• [Data from robot episodes]
○ ○ ○ ○ ○ ○ ○
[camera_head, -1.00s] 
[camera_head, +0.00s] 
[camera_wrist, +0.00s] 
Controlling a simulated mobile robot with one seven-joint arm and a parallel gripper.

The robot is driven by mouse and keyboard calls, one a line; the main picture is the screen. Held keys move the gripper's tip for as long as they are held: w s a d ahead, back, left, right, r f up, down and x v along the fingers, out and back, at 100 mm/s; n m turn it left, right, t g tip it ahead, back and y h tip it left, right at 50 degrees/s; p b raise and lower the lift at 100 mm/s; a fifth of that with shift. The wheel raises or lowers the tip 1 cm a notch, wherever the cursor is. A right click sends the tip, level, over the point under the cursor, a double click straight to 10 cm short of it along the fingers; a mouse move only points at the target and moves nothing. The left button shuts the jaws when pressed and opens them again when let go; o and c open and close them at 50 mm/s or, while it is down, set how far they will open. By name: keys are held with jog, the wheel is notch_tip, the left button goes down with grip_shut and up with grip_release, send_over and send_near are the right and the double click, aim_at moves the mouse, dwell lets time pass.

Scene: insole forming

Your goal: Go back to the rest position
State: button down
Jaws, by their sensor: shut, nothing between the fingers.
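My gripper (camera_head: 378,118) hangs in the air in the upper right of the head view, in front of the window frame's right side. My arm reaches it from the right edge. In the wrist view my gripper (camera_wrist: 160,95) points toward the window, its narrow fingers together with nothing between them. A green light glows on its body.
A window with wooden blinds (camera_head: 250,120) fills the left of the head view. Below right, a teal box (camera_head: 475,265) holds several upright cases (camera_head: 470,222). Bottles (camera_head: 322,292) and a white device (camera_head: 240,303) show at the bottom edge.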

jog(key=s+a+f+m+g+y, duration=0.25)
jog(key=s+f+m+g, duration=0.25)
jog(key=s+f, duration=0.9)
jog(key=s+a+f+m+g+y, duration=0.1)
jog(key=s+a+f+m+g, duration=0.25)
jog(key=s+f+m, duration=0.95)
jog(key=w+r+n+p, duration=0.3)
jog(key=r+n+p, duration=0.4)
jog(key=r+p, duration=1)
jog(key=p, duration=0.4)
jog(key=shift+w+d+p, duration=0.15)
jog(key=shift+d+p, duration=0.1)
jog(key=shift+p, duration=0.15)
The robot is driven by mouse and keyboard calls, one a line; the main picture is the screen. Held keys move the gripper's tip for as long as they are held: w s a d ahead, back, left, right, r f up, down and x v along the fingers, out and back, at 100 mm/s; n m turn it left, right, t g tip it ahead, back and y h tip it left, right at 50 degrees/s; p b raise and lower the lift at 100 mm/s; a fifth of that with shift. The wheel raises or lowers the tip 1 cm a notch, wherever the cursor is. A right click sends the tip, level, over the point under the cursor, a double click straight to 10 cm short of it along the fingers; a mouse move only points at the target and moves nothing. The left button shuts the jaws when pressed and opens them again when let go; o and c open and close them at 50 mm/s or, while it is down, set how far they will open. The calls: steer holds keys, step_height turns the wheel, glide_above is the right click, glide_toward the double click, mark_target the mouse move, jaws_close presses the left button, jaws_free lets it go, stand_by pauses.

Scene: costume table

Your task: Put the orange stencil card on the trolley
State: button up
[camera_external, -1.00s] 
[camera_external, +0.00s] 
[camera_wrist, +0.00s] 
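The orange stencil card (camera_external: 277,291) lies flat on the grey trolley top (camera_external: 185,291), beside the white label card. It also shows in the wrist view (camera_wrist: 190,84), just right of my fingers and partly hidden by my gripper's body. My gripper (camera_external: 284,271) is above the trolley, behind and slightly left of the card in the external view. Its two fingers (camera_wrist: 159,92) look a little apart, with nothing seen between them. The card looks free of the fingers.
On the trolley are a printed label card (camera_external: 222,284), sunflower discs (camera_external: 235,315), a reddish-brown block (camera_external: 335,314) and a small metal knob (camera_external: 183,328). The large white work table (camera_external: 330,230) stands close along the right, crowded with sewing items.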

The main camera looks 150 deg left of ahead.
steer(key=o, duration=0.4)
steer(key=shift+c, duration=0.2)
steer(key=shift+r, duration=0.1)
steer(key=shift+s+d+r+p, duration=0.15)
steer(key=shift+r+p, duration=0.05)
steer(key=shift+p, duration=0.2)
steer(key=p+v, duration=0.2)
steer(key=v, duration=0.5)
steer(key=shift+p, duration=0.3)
○ ○ ○ ○ ○ ○ ○
• [What is needed] Please output every record, keeping each line exact.

• [Written answer]
[camera_head, -1.00s] 
[camera_head, +0.00s] 
[camera_wrist, +0.00s] 
Controlling a simulated mobile robot with one seven-joint arm and a parallel gripper.

The robot is driven by mouse and keyboard calls, one a line; the main picture is the screen. Held keys move the gripper's tip for as long as they are held: w s a d ahead, back, left, right, r f up, down and x v along the fingers, out and back, at 100 mm/s; n m turn it left, right, t g tip it ahead, back and y h tip it left, right at 50 degrees/s; p b raise and lower the lift at 100 mm/s; a fifth of that with shift. The wheel raises or lowers the tip 1 cm a notch, wherever the cursor is. A right click sends the tip, level, over the point under the cursor, a double click straight to 10 cm short of it along the fingers; a mouse move only points at the target and moves nothing. The left button shuts the jaws when pressed and opens them again when let go; o and c open and close them at 50 mm/s or, while it is down, set how far they will open. By name: keys are held with jog, the wheel is notch_tip, the left button goes down with grip_shut and up with grip_release, send_over and send_near are the right and the double click, aim_at moves the mouse, dwell lets time pass.

Scene: insole forming

Your goal: Go back to the rest position
State: button down
Jaws, by their sensor: shut, nothing between the fingers.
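My gripper (camera_head: 378,118) hangs in the air in the upper right of the head view, in front of the window frame's right side. My arm reaches it from the right edge. In the wrist view my gripper (camera_wrist: 160,95) points toward the window, its narrow fingers together with nothing between them. A green light glows on its body.
A window with wooden blinds (camera_head: 250,120) fills the left of the head view. Below right, a teal box (camera_head: 475,265) holds several upright cases (camera_head: 470,222). Bottles (camera_head: 322,292) and a white device (camera_head: 240,303) show at the bottom edge.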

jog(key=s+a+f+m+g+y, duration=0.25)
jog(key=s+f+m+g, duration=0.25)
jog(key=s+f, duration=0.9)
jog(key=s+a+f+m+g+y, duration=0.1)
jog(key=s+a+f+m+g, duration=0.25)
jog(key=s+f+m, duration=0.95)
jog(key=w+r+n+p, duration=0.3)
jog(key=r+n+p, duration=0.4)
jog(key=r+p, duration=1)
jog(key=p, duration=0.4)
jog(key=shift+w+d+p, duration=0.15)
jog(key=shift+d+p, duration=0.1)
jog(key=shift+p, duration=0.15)
The robot is driven by mouse and keyboard calls, one a line; the main picture is the screen. Held keys move the gripper's tip for as long as they are held: w s a d ahead, back, left, right, r f up, down and x v along the fingers, out and back, at 100 mm/s; n m turn it left, right, t g tip it ahead, back and y h tip it left, right at 50 degrees/s; p b raise and lower the lift at 100 mm/s; a fifth of that with shift. The wheel raises or lowers the tip 1 cm a notch, wherever the cursor is. A right click sends the tip, level, over the point under the cursor, a double click straight to 10 cm short of it along the fingers; a mouse move only points at the target and moves nothing. The left button shuts the jaws when pressed and opens them again when let go; o and c open and close them at 50 mm/s or, while it is down, set how far they will open. The calls: steer holds keys, step_height turns the wheel, glide_above is the right click, glide_toward the double click, mark_target the mouse move, jaws_close presses the left button, jaws_free lets it go, stand_by pauses.

Scene: costume table

Your task: Put the orange stencil card on the trolley
State: button up
[camera_external, -1.00s] 
[camera_external, +0.00s] 
[camera_wrist, +0.00s] 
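The orange stencil card (camera_external: 277,291) lies flat on the grey trolley top (camera_external: 185,291), beside the white label card. It also shows in the wrist view (camera_wrist: 190,84), just right of my fingers and partly hidden by my gripper's body. My gripper (camera_external: 284,271) is above the trolley, behind and slightly left of the card in the external view. Its two fingers (camera_wrist: 159,92) look a little apart, with nothing seen between them. The card looks free of the fingers.
On the trolley are a printed label card (camera_external: 222,284), sunflower discs (camera_external: 235,315), a reddish-brown block (camera_external: 335,314) and a small metal knob (camera_external: 183,328). The large white work table (camera_external: 330,230) stands close along the right, crowded with sewing items.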

The main camera looks 150 deg left of ahead.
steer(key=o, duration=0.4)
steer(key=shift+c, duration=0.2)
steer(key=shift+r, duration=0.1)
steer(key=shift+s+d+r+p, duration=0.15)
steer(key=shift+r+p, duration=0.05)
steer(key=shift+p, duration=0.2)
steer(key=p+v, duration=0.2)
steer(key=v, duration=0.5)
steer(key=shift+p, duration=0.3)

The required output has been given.